DOIS HOMENS de José Maria Vieira Mendes
Com Luís Gaspar Figurinos Rita Lopes Alves Cenografia Ana Paula Rocha Luz Pedro Domingos Operação de luz José Rui Silva Direcção técnica José Rui Silva Fotografia Jorge Gonçalves Produção Catarina Saraiva e Helena Bragança Gil Um projecto de Luís Gaspar e José Maria Vieira Mendes

Estreia Antiga Fábrica Mundet do Seixal. (Seminário SEM DEUS NEM CHEFE 1), 3 de Outubro de 1998.
Teatro da Comuna em Abril de 1999.
Espaço A Capital em 27 de Janeiro de 2000.

O texto está publicado no volume Três Peças Breves (Edições Cotovia).

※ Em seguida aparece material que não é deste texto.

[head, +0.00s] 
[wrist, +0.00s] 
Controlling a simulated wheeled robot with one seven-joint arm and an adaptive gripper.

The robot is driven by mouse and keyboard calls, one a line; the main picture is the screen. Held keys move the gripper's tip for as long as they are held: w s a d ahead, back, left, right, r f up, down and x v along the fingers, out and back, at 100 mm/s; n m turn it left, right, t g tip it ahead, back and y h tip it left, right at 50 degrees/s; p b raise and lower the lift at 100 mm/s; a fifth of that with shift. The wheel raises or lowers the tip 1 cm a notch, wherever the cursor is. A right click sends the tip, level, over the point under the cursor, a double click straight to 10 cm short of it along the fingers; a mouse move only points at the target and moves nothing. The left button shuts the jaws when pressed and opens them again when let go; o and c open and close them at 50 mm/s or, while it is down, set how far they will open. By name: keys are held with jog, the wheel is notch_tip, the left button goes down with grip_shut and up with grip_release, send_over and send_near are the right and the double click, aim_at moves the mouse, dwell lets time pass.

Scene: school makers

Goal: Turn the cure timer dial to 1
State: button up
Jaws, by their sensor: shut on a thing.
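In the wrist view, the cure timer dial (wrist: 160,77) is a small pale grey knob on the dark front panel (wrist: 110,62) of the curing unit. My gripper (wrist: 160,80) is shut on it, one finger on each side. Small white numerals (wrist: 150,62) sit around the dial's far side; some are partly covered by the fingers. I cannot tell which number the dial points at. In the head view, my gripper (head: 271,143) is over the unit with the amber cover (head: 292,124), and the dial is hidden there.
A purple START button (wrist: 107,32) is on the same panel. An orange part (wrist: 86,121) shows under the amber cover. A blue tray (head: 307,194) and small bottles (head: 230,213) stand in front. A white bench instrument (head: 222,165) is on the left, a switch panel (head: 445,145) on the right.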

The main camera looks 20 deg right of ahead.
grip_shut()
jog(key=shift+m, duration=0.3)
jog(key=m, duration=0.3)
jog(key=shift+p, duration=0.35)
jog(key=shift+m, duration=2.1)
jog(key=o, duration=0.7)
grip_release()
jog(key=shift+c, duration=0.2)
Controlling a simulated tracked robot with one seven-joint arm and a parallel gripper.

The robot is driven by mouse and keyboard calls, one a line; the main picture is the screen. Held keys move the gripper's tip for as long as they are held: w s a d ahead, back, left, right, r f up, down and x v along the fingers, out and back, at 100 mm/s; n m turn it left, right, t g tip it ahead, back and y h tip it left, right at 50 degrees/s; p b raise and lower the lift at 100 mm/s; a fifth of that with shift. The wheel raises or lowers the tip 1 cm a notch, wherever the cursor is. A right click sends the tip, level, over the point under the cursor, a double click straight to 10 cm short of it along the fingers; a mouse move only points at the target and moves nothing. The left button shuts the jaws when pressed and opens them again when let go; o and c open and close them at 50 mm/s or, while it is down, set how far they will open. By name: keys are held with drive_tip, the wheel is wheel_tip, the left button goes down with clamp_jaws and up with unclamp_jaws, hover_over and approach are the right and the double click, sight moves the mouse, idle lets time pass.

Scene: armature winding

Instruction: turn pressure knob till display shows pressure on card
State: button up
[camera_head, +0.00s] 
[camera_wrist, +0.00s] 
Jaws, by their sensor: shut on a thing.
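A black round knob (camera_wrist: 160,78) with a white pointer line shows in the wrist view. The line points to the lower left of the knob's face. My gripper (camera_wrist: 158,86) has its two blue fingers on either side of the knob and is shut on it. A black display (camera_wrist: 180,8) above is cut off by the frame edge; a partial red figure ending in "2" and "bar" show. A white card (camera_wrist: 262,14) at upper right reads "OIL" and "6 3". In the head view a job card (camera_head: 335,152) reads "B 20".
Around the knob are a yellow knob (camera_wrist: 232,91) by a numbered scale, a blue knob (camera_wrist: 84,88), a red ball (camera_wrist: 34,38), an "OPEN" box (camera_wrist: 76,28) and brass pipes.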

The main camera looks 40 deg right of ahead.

Fez-se uma colagem de diversos escritos de Kafka (contos, diários, cartas e romances), de olhos postos, não no Kafka excessivamente apontado como crítico ou caricaturista de regimes e instituições, mas no Kafka escritor do Indivíduio, nas suas quase obsessivas reflexões autobiográficas sobre o processo de escrita que sempre vinha acompanhado por um desejo inatingível de perfeição, culpa de quase tudo o que do escritor nos resta se ter ficado pelo fragmento incompleto.
[…]

O Funcionário deste monólogo poderia, também ele, ser mais um dos grandes K´s de Franz Kafka. Trata-se de um funcionário perdido num escritório morto, onde o tempo parou (onde todos os tempos existem), um funcionário que se faz centro de diversas narativas, quase todas elas por completar. Neste K., concentram-se, num turbilhão de reflexos, memórias, gestos aparentemente lógicos e palavras (bíblicas até), diversas personagens e narradores, vários Indivíduos que acabam por se acusar e ofender mutuamente, esquecendo-se que saem todos de uma só pessoa. E o discurso corre, naturalmente, sem um sujeito gramatical ou tempo verbal definido, numa hesitação titubeante que não é a de Kafka mas que dele não se afasta.
José Maria Vieira Mendes

Um Homem fala, caminhando num escritório onde o tempo parasse. Afunda-se atrás da secretária minúscula, quase colada ao corpo, arrasta-a, para voltar a afundar-se nela, cosido a um canto. Tem brilhantina no cabelo e fato escuro, move-se em ambiente sépia de fundo negro, a frouxa luz incide em madeira gasta, velhos papéis espalhados, pastas de arquivo amontoadas. Trancou-se no escritório, como à noite se tranca no quarto, sabendo, na sua consciência de condenado, que “não adianta trancar a porta, duas portas… ele entra na mesma”.
Elisabete França
Diário de Notícias, 18/3/99

José Maria Vieira Mendes construiu um texto exemplar, de rigor e de sensibilidade, que engloba, na sua estratégia dramatúrgica, personagem, interlocutor e o mundo. Luís Gaspar construiu a personagem certa para a “medida” do seu texto.
João Carneiro
Expresso, 27/3/99

Um exaustivo compêndio de textos de Kafka. Quase podia dizer-se, o Kafka todo, compendiado por José Maria Vieira Mendes e encenado visceralmente por Luís Gaspar. A descontinuidade é uma característica deste teatro da palavra, onde, quando menos se espera, um Kafka esconde sempre outro Kafka, mais inesperado e inatingível.